Following the completion of a detailed land study by an external engineering firm, the India JV partners have identified the state of Gujarat, India's synthetic textile capital as the optimal location for the facility based on several key requirements such as infrastructure, proximity to a seaport for exports, renewable energy for a reduction in CO₂ emissions and proximity to waste PET and polyester feedstocks.

On August 13, 2025, the India JV executed an agreement with a group of sellers for the acquisition of approximately 93 acres in Gujarat, India, for total consideration of approximately US $0.1 million (9.1 million Indian rupees) per acre. The sellers are obligated to consolidate the parcels, deliver marketable title with requisite governmental approvals, and construct access road infrastructure. The purchase price is payable through advance payments secured by equitable mortgages over designated parcels, with remaining consideration due upon title transfer. The agreement incorporates customary representations, warranties, and covenants, together with termination provisions permitting India JV to reject non-compliant parcels or terminate for material breach, including failure to deliver contiguous parcels, with full restitution of payments made.

Strategically located within the Petroleum, Chemicals and Petrochemicals Investment Region (PCPIR), the site offers direct access to abundant polyester textile waste feedstock, a skilled petrochemical workforce, and a streamlined permitting process. Its proximity to a deep-water seaport will further support cost-efficient exports of the India JV's products.

Feedstock sourcing for the facility, of which there is abundant supply from textile waste in India, is well advanced. Loop has signed a multi-year offtake agreement with Nike, Inc. ("Nike") which will serve as an anchor customer for the facility. Loop has also signed an offtake agreement with Taro Plast S.p.A. to supply 100% recycled, virgin-quality Loop™ DMT. Furthermore, the India JV has engaged a leading global advisory firm to manage the debt syndication process for financing the construction of the Infinite Loop™ India facility. The debt financing process is progressing, with term sheets having been received from international lenders who are moving into the technical due diligence stage of the process.

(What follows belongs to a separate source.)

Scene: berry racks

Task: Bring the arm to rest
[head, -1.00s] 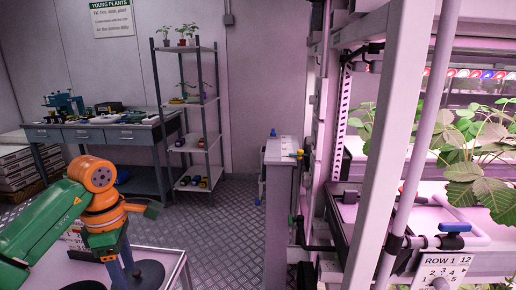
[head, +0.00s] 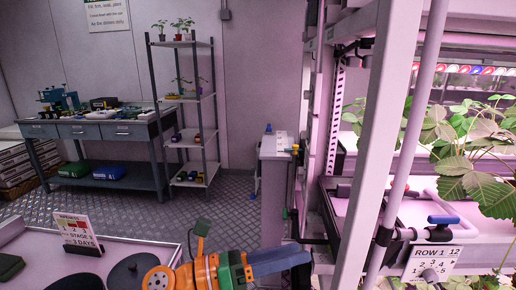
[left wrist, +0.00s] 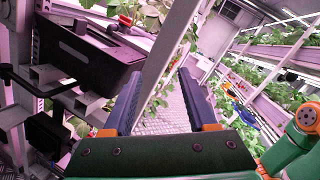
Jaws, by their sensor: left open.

The front-end engineering design for the Infinite Loop™ India facility was completed by Tata Consulting Engineers. In December 2025, the India JV awarded the detailed engineering contract for the Infinite Loop™ India facility to Toyo Engineering India Private Limited, covering the full scope of detailed design, procurement engineering, and technical documentation. The net total investment cost for the facility, including continuous polymerization, financing costs during construction and initial working capital requirements, is budgeted to be approximately $165 to $170 million, including approximately $13 million of a GST tax which will be refunded to the India JV as it generates international sales.

In May 2026, the India JV has signed a memorandum of understanding with the government of Gujarat providing formal alignment to support the development of Loop's first large-scale commercial manufacturing platform. The agreement is expected to streamline permitting, infrastructure coordination, and administrative processes, reinforcing a clear path forward and enabling a phased expansion strategy at the site which is capable of supporting multiple facilities. The Company expects the Infinite Loop™ India facility to be operational in calendar 2028.

Commercialization Strategy

Our commercialization strategy to achieve global expansion of the Infinite Loop™ Technology is founded on a combination of direct investments with strategic partners to own and operate commercial facilities and the licensing of our technology.

The global expansion plan for our technology will allow our target customers, mostly comprised of apparel companies and CPG companies, to integrate Loop™ PET resin and polyester fiber into their products and packaging. As countries around the globe continue to impose sustainability targets and recycled content mandates, we observe that companies are increasingly seeking to incorporate sustainably produced materials into their products. Our market strategy is to assist global consumer goods and apparel companies in meeting these requirements as well as their own stated sustainability commitments by offering co-branded packaging or polyester fibers that are made with Loop 100% recycled, virgin-quality PET. We believe that Loop™ recycled PET resin and polyester fiber could command premium pricing over virgin, petroleum-based PET resin and provide attractive economic returns.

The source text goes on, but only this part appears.